I can’t believe I am starting college again on Monday. I received my Associates in Criminal Justice back in 2016 when I was 47 years old. And to be quite honest, I’m very content with just that. So why would I go back to college at this stage of my life?
There are a few reasons why. Because I am retired, I don’t have anything else to focus on at the moment (just for the moment). My husband works for the University, so I can attend for half price (winning)! My major will be a B.S. in Criminal Justice and all of my classes (fortunately) will be online (introvert benefits). Also, because of all of the classes I have taken over the course of my young/old adult life, I will be transferring in as a SENIOR! Amazing, huh? I thought so, too. 🙂 And lastly, why not go back?
Really though, my number one reason for going back to school is to keep my brain active. Sure, my mind is already overactive, but for the wrong reasons. It needs to have some consistency and focus. What better way than to learn about something new. To be truthful, when I told my Psychiatrist about starting school again, she was so elated! (Honestly, her reaction made me think she was joking at first.) She was very excited to hear about ‘something’ I was interested in doing again (I was really in a bad way several times last year). Me? Well I didn’t understand what the hype was about. I guess I wasn’t in a happy place to be excited like she was. However, I thanked her for being highly motivational and genuinely excited for me. It was much needed and appreciated for me mentally.

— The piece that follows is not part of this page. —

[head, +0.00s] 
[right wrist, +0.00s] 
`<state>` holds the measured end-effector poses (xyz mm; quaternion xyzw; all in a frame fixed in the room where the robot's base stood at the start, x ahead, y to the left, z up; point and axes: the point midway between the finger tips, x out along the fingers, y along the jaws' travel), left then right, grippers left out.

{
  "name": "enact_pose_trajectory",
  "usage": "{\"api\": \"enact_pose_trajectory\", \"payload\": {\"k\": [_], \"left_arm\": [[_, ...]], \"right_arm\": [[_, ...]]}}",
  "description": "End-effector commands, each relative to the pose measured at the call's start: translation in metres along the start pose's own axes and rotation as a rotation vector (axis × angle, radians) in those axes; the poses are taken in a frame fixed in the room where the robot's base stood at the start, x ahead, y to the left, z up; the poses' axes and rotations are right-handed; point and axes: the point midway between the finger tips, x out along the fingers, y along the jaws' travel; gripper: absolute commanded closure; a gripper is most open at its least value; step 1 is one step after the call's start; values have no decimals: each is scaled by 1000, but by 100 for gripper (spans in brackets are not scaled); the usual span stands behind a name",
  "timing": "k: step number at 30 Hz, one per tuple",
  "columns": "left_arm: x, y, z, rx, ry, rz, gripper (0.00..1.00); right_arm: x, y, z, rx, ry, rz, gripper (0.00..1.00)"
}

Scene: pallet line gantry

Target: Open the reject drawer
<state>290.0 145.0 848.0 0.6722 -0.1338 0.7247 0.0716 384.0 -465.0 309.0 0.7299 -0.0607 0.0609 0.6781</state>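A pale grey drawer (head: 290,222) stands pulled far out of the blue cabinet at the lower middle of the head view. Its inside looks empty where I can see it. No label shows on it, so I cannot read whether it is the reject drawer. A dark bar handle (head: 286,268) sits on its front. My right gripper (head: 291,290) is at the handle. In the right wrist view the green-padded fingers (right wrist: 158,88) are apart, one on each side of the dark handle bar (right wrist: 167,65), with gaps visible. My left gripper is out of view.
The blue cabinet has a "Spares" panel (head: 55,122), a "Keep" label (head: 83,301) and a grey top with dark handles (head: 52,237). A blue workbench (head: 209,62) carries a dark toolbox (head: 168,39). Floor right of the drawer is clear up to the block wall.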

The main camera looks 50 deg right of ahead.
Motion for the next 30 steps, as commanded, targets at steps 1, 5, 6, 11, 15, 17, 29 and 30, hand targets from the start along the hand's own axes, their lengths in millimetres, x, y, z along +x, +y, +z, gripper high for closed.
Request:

I already have a plan to study while my husband is working. That way I can have time to spend with him after work is over. This will definitely be a different scenario than before. Years ago, I was a single Mom working full-time while raising two teenagers who had extracurricular activities in school. It was a very stressful time in my personal life, too, but I wanted to accomplish something that my kids would have been proud of. I believe I did that. Now, it’s more of a challenge for me than proving a point to someone else. And I’m ok with that.